▸ EXERCISE BRIEF
All lines from the one with "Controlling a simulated" through the one with "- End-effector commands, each", and only those, are to be reproduced exactly, both ends included.

▸ GIVEN DATA

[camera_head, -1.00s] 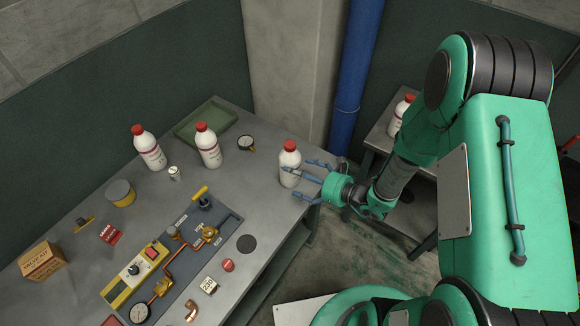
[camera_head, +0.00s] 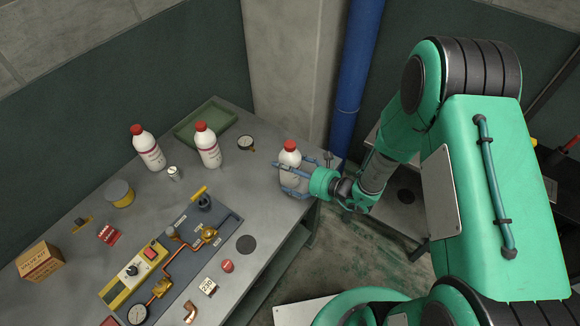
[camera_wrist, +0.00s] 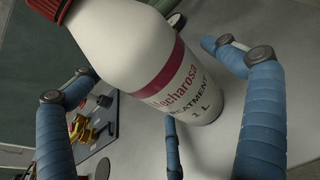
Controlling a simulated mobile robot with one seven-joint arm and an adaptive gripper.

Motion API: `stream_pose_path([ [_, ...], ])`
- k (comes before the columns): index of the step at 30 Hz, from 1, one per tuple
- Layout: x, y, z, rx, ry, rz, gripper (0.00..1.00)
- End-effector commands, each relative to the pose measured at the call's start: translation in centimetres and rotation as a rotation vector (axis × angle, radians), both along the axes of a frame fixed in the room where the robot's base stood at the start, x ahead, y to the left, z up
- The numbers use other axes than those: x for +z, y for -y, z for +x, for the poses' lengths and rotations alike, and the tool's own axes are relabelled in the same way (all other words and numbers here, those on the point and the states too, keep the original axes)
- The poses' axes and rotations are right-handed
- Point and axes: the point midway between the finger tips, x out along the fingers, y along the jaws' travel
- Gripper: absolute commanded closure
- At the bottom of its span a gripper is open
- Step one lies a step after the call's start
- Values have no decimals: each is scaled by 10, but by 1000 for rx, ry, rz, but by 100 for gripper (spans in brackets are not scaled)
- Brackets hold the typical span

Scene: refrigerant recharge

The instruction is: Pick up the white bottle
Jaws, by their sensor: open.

▸ WRITTEN REPLY
Controlling a simulated mobile robot with one seven-joint arm and an adaptive gripper.

Motion API: `stream_pose_path([ [_, ...], ])`
- k (comes before the columns): index of the step at 30 Hz, from 1, one per tuple
- Layout: x, y, z, rx, ry, rz, gripper (0.00..1.00)
- End-effector commands, each relative to the pose measured at the call's start: translation in centimetres and rotation as a rotation vector (axis × angle, radians), both along the axes of a frame fixed in the room where the robot's base stood at the start, x ahead, y to the left, z up

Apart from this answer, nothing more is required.